I've been trying to use f2py to interface an optimized fortran code for vector and matrix multiplication with python. To obtain a performance comparison useful for my purposes I perform the same product inside a cycle 100000 times. With a full fortran code the product takes 2.4 sec (ifort), while with f2py it takes approx 11 sec. Just for reference, with numpy it takes approx 20 sec. I ask both the fortran and the python part to write the time difference before and after the cycle and with f2py they both write 11 sec, so the code is not losing time in passing arrays. I triyed to understand if it is the way in which numpy array are stored, but I can't understand the problem. Do you have any idea? Thanks in advance
fortran Main
program Main
implicit none
save
integer :: seed, i, j, k
integer, parameter :: states =15
integer, parameter :: tessere = 400
real, dimension(tessere,states,states) :: matrix
real, dimension(states) :: vector
real :: start, finish
real :: prod(tessere)
do i=1,tessere
do j=1,states
do k=1,states
matrix(i,j,k) = i+j+k
end do
enddo
end do
do i=1,states
vector(i) = i
enddo
call doubleSum(vector,vector,matrix,states,tessere,prod)
end program
fortran subroutine:
subroutine doubleSum(ket, bra, M , states, tessere,prod)
integer :: its, j, k,t
integer :: states
integer :: tessere
real, dimension(tessere,states,states) :: M
real, dimension(states) :: ket
real, dimension(states) :: bra
real, dimension(tessere) :: prod
real,dimension(tessere,states) :: ctmp
call cpu_time(start)
do t=1,100000
ctmp=0.d0
do k=1,states
do j=1,states
do its=1,tessere
ctmp(its,k)=ctmp(its,k)+ M(its,k,j)*ket(j)
enddo
enddo
enddo
do its=1,tessere
prod(its)=dot_product(bra,ctmp(its,:))
enddo
enddo
call cpu_time(finish)
print '("Time = ",f6.3," seconds.")',finish-start
end subroutine
python script
import numpy as np
import time
import cicloS
M= np.random.rand(400,15,15)
ket=np.random.rand(15)
#M=np.asfortranarray(M)
#ket=np.asfortranarray(ket)
import time
start=time.time()
prod=cicloS.doublesum(ket,ket,M)
end=time.time()
print(end-start)
.pyf file generated with f2py and edited
! -*- f90 -*-
! Note: the context of this file is case sensitive.
python module cicloS
interface
subroutine doublesum(ket,bra,m,states,tessere,prod)

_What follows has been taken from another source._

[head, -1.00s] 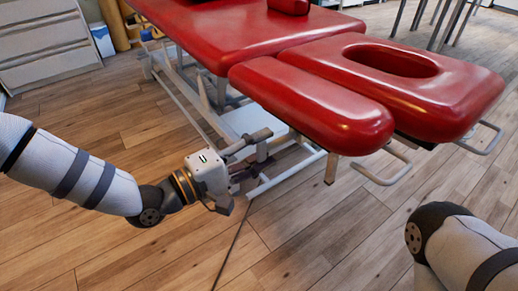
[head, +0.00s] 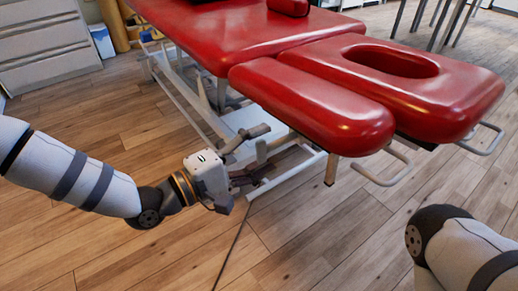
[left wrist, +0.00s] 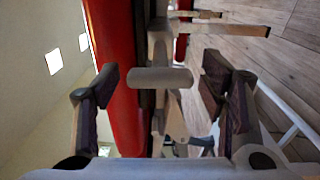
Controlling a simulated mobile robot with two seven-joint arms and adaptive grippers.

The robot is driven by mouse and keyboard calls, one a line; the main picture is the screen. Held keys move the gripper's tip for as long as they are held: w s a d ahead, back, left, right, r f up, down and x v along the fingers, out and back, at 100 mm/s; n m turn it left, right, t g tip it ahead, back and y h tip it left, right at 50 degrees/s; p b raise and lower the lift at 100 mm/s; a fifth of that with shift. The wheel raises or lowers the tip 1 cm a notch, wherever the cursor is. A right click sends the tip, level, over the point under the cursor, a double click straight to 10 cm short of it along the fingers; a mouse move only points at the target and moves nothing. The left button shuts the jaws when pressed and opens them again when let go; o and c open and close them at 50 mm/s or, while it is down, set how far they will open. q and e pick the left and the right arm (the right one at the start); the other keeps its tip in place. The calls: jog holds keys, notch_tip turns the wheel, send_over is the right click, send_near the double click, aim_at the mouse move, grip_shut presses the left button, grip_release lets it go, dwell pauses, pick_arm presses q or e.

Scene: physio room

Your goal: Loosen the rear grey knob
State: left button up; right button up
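The red treatment table (head: 310,100) has a pale metal frame under its head end. In the left wrist view a grey rounded knob (left wrist: 160,78) lies crosswise between the fingers of my left gripper (left wrist: 162,88). The fingers are apart, with a gap on each side of the knob, and do not appear to touch it.
The table's frame bars (head: 290,177) run close to my left gripper. Metal handles (head: 385,173) stick out under the headrest. A drawer cabinet (head: 45,45) stands at the far left. The wooden floor (head: 90,245) in front is clear.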

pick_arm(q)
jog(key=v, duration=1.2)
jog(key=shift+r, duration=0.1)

real dimension(states),intent(in) :: ket
real dimension(states),depend(states),intent(in) :: bra
real dimension(tessere,states,states),depend(states,states),intent(in) :: m
integer, optional,check(len(ket)>=states),depend(ket) :: states=len(ket)
integer, optional,check(shape(m,0)==tessere),depend(m) :: tessere=shape(m,0)
real dimension(tessere),intent(out) :: prod
end subroutine doublesum
end interface
end python module cicloS